[
https://issues.apache.org/jira/browse/FLUME-1432?page=com.atlassian.jira.plugin.system.issuetabpanels:all-tabpanel
]
Brock Noland updated FLUME-1432:
--------------------------------
Summary: FileChannel should replay logs in the order they were written
(was: FileChannel should replay logs in order of them being written)
> FileChannel should replay logs in the order they were written
> -------------------------------------------------------------
>
> Key: FLUME-1432
> URL: https://issues.apache.org/jira/browse/FLUME-1432
> Project: Flume
> Issue Type: Bug
> Components: Channel
> Affects Versions: v1.2.0
> Reporter: Brock Noland
> Assignee: Brock Noland
>
> Currently we replay the logs one at a time causing us to build large queue of
> pending takes. Additionally, there maybe scenerios where this simply will not
> work. Take a queue which is full (via checkpoint) and two files:
> 1:
> put
> commit
> put
> commit
> 2:
> take
> commit
> take
> commit
> take
> commit
> Replaying these logs in the current form will not work because we will we try
> and reply the puts first and exceed our queue size. For these reasons, we
> should replay them in the order they were written.

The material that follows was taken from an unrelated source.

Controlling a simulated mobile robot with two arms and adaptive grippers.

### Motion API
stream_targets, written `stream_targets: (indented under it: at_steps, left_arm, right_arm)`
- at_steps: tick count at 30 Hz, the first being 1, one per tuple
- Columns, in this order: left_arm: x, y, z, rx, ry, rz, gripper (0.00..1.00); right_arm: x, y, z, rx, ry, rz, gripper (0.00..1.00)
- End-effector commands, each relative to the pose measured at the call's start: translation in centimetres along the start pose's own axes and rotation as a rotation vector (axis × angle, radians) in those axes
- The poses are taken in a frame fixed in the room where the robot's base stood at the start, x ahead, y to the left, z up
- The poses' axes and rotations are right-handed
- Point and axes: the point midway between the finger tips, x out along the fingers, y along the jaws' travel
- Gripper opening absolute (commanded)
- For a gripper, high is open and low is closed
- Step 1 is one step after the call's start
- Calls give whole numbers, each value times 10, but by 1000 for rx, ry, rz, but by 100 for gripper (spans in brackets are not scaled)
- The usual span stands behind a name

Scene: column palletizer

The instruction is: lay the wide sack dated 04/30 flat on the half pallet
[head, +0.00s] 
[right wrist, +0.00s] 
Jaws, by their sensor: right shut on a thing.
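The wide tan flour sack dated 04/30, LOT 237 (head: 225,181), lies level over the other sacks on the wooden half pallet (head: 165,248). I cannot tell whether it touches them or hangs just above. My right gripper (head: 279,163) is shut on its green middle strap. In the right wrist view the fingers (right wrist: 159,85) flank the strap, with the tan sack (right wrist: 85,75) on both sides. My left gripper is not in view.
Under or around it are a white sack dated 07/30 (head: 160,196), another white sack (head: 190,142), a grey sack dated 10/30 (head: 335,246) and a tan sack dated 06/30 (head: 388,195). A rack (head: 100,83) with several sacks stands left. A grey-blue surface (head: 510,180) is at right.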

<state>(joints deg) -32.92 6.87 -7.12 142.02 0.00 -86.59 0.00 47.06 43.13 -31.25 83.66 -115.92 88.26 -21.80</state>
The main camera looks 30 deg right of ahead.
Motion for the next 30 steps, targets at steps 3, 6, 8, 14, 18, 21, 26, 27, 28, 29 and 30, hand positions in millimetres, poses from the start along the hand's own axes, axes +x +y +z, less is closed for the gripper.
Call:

> However, at present there is no way to do this. Currently we have two
> identifers in each record we write, a transaction id and a timestamp. Neither
> can be used in replaying logs in order because the transaction id is created
> when we create the transaction not when we write to the log. Someone could
> create transaction, sleep, and then do work. The timestamp its not granular
> enough as we could have duplicates.
--
This message is automatically generated by JIRA.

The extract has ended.